-- Work required --
Go through the data below. List every line that holds the word "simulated".

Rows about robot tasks
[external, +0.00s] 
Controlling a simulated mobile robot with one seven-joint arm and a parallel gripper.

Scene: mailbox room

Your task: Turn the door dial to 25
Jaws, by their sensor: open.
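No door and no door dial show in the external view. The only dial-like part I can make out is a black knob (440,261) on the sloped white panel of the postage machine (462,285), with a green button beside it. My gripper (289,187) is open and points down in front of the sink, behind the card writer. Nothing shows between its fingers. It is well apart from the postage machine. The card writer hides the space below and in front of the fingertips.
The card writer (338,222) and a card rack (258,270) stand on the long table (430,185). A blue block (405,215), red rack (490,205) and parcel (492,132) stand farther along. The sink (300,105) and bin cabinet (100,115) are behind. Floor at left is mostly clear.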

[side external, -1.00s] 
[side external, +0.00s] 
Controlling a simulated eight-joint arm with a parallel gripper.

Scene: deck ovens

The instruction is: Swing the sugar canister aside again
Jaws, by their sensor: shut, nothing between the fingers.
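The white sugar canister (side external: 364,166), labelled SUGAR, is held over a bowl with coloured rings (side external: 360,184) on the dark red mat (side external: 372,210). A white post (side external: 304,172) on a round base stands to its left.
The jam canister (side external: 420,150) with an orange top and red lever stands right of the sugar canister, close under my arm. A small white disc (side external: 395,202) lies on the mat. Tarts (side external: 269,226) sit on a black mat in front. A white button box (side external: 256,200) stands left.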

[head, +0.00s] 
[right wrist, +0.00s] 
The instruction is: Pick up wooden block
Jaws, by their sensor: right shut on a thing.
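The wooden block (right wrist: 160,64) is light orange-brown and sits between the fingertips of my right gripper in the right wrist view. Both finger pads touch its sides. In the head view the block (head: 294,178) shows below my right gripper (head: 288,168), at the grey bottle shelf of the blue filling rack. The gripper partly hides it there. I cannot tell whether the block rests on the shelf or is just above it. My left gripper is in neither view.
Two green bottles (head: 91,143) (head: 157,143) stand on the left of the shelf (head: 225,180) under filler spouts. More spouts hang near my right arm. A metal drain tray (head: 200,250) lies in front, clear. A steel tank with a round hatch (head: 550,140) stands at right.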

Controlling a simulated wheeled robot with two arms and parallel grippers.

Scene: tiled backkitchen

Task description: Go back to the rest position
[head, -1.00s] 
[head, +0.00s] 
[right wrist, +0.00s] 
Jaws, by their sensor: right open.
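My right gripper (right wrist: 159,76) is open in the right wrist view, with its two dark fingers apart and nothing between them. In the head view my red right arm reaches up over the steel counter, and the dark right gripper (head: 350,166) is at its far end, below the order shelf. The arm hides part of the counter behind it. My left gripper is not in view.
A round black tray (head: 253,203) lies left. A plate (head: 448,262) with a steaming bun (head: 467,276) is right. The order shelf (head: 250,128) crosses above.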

-- Solution to this problem --
Controlling a simulated mobile robot with one seven-joint arm and a parallel gripper.
Controlling a simulated eight-joint arm with a parallel gripper.
Controlling a simulated wheeled robot with two arms and parallel grippers.

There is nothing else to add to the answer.